(Work instructions):
Pictures excluded, reproduce exactly the lines below from the one with "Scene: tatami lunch" through the one with "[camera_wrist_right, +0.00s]", both included.

** start **

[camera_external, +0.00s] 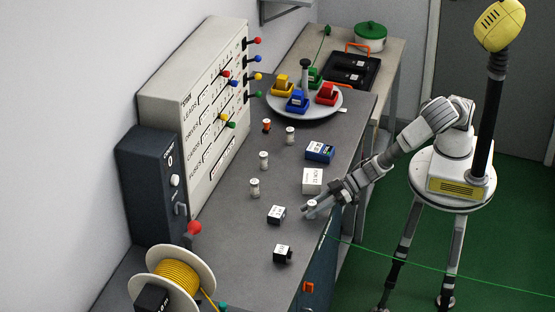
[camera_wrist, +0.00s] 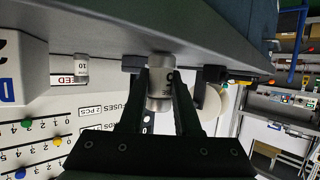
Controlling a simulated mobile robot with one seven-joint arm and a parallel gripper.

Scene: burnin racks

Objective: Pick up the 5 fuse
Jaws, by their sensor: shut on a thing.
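My gripper (camera_external: 309,208) is low over the front right edge of the grey bench, shut on a small white-and-grey cylindrical fuse (camera_external: 312,205). In the wrist view the fuse (camera_wrist: 160,92) stands between the two dark fingers, against or very near the bench surface; I cannot tell if it is lifted. Its mark is too small to read for certain. Other fuses stand on the bench: a pale one (camera_external: 290,135), another (camera_external: 263,160), a third (camera_external: 254,188) and an orange one (camera_external: 266,126). The wrist view shows one fuse marked 10 (camera_wrist: 82,68).
A white box (camera_external: 313,180) and a blue box (camera_external: 320,152) stand just behind my gripper. Two dark blocks (camera_external: 276,214) (camera_external: 282,254) lie to its left and front. A rack panel (camera_external: 215,105) lines the wall, with a yellow cable reel (camera_external: 175,275) in front.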

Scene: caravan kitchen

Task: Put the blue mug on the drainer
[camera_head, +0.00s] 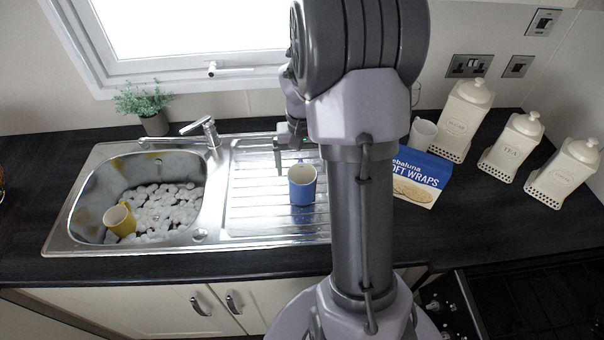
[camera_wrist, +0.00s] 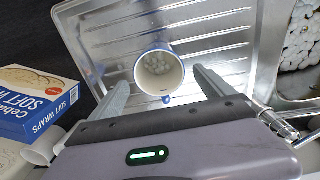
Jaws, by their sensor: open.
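The blue mug (camera_head: 302,184) stands upright on the ridged metal drainer (camera_head: 250,215), to the right of the sink bowl. In the wrist view the mug (camera_wrist: 160,74) is seen from above, with its white inside showing and its handle toward my gripper. My gripper (camera_wrist: 165,88) is open, its two fingers apart on either side of the view, with the mug between or just beyond their tips. No finger visibly touches it. In the head view my gripper (camera_head: 290,160) is partly hidden by my arm, above and behind the mug.
A yellow mug (camera_head: 120,219) lies among white foam in the sink bowl (camera_head: 85,215). The tap (camera_head: 205,130) stands behind. A blue wraps box (camera_head: 412,178), a white mug (camera_head: 422,134) and several cream canisters (camera_head: 512,145) are on the right. The dark counter in front is clear.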

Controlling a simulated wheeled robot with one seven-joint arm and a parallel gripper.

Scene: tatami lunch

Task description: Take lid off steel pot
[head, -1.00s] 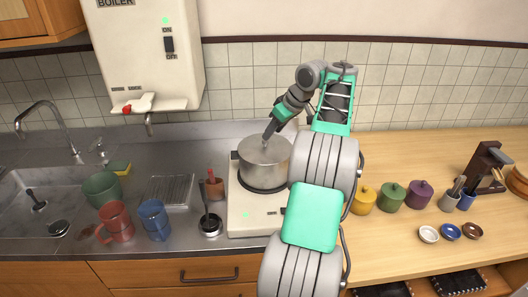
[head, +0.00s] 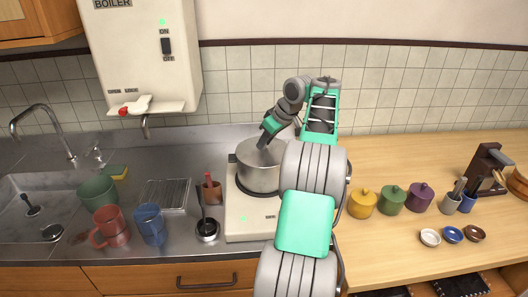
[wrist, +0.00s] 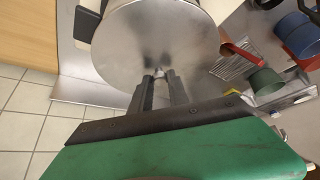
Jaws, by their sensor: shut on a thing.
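The steel pot (head: 258,180) stands on the stove at the left of the wooden counter. Its shiny lid (head: 250,147) is on top; in the wrist view the lid (wrist: 125,45) fills the upper middle. My gripper (head: 262,146) reaches down to the lid from the upper right. In the wrist view my gripper (wrist: 159,76) is shut on the small lid knob, with the fingers either side of it. I see no clear gap between lid and pot. My arm hides the pot's right side.
The white stove (head: 243,222) is under the pot. The boiler (head: 145,55) hangs above left.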

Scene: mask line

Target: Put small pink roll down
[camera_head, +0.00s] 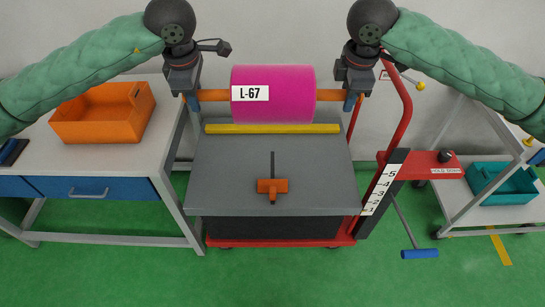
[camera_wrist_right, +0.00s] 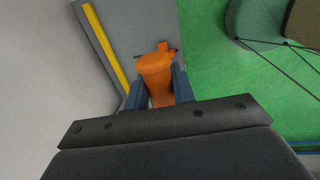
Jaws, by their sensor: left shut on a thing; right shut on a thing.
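The pink roll (camera_head: 290,95) carries a white "L-67" label (camera_head: 250,93) and has an orange core end sticking out on each side. My left gripper (camera_head: 192,100) is shut on the left orange end (camera_head: 214,95). My right gripper (camera_head: 352,99) is shut on the right orange end (camera_head: 330,95). The right wrist view also shows this orange end (camera_wrist_right: 155,70) between the blue fingers (camera_wrist_right: 158,88). The roll is level, over the back edge of the grey cart top (camera_head: 225,165), behind a yellow bar (camera_head: 272,128). I cannot tell whether it touches anything below.
An orange T-shaped piece (camera_head: 272,186) lies on the cart top. The red cart frame (camera_head: 395,120) and a numbered scale (camera_head: 380,190) rise at its right. A table with an orange bin (camera_head: 100,113) stands left; a trolley with a teal crate (camera_head: 508,184) stands right.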

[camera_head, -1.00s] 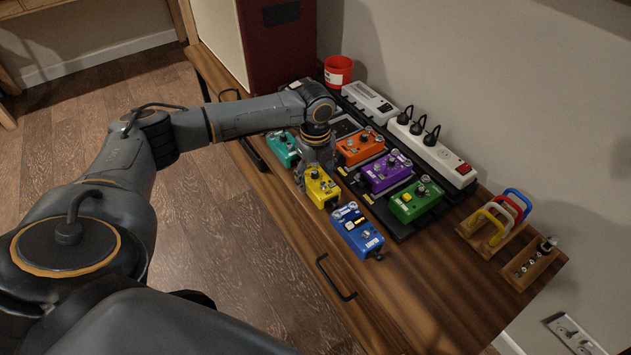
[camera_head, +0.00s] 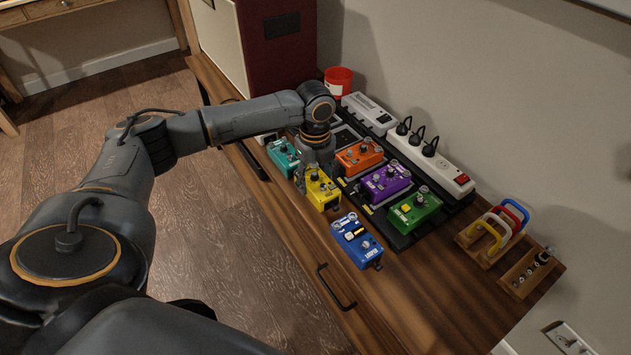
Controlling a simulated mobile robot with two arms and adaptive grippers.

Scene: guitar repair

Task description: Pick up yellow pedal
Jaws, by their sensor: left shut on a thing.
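The yellow pedal (camera_head: 323,191) is near the front edge of the wooden table, between the teal pedal and the blue pedal. My left gripper (camera_head: 312,170) reaches down from above at the yellow pedal's far left end and is shut on it. The gripper's wrist hides part of that end, and the fingertips are hard to make out. Whether the pedal is clear of the tabletop is hard to tell. My right gripper is not in view.
A blue pedal (camera_head: 357,240) and a teal pedal (camera_head: 284,155) flank it. Orange (camera_head: 359,156), purple (camera_head: 386,182) and green (camera_head: 414,208) pedals sit on a black board behind. The table's right front is bare.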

** end **

(Exercise solution):
Scene: tatami lunch

Task description: Take lid off steel pot
[head, -1.00s] 
[head, +0.00s] 
[wrist, +0.00s] 
Jaws, by their sensor: shut on a thing.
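The steel pot (head: 258,180) stands on the stove at the left of the wooden counter. Its shiny lid (head: 250,147) is on top; in the wrist view the lid (wrist: 125,45) fills the upper middle. My gripper (head: 262,146) reaches down to the lid from the upper right. In the wrist view my gripper (wrist: 159,76) is shut on the small lid knob, with the fingers either side of it. I see no clear gap between lid and pot. My arm hides the pot's right side.
The white stove (head: 243,222) is under the pot. The boiler (head: 145,55) hangs above left.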

Scene: mask line

Target: Put small pink roll down
[camera_head, +0.00s] 
[camera_wrist_right, +0.00s] 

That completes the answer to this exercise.